╔══
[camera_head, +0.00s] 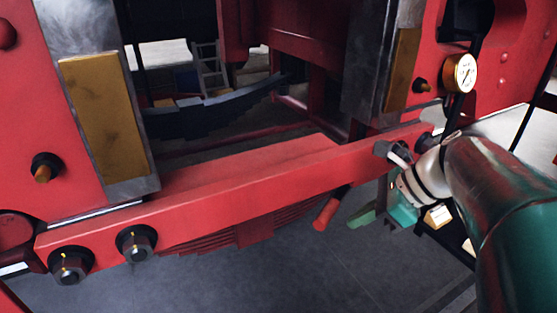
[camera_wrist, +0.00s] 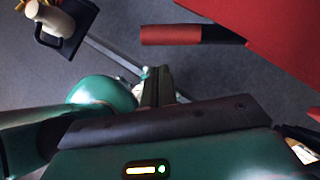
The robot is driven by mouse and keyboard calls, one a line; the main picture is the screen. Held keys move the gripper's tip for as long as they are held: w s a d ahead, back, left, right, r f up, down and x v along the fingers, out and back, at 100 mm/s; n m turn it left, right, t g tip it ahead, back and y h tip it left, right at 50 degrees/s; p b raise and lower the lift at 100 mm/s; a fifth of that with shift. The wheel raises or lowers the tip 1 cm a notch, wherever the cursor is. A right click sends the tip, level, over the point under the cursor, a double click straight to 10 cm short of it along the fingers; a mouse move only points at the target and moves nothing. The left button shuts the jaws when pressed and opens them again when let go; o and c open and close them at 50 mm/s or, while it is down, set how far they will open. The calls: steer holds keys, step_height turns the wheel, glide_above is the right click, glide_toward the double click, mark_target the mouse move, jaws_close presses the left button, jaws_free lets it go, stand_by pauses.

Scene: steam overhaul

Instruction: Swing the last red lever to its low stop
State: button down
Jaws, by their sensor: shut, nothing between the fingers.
╚══
Write out the listing above again, exactly, but with no pictures in the copy.

[camera_head, +0.00s] 
[camera_wrist, +0.00s] 
The robot is driven by mouse and keyboard calls, one a line; the main picture is the screen. Held keys move the gripper's tip for as long as they are held: w s a d ahead, back, left, right, r f up, down and x v along the fingers, out and back, at 100 mm/s; n m turn it left, right, t g tip it ahead, back and y h tip it left, right at 50 degrees/s; p b raise and lower the lift at 100 mm/s; a fifth of that with shift. The wheel raises or lowers the tip 1 cm a notch, wherever the cursor is. A right click sends the tip, level, over the point under the cursor, a double click straight to 10 cm short of it along the fingers; a mouse move only points at the target and moves nothing. The left button shuts the jaws when pressed and opens them again when let go; o and c open and close them at 50 mm/s or, while it is down, set how far they will open. The calls: steer holds keys, step_height turns the wheel, glide_above is the right click, glide_toward the double click, mark_target the mouse move, jaws_close presses the left button, jaws_free lets it go, stand_by pauses.

Scene: steam overhaul

Instruction: Swing the last red lever to its low stop
State: button down
Jaws, by their sensor: shut, nothing between the fingers.

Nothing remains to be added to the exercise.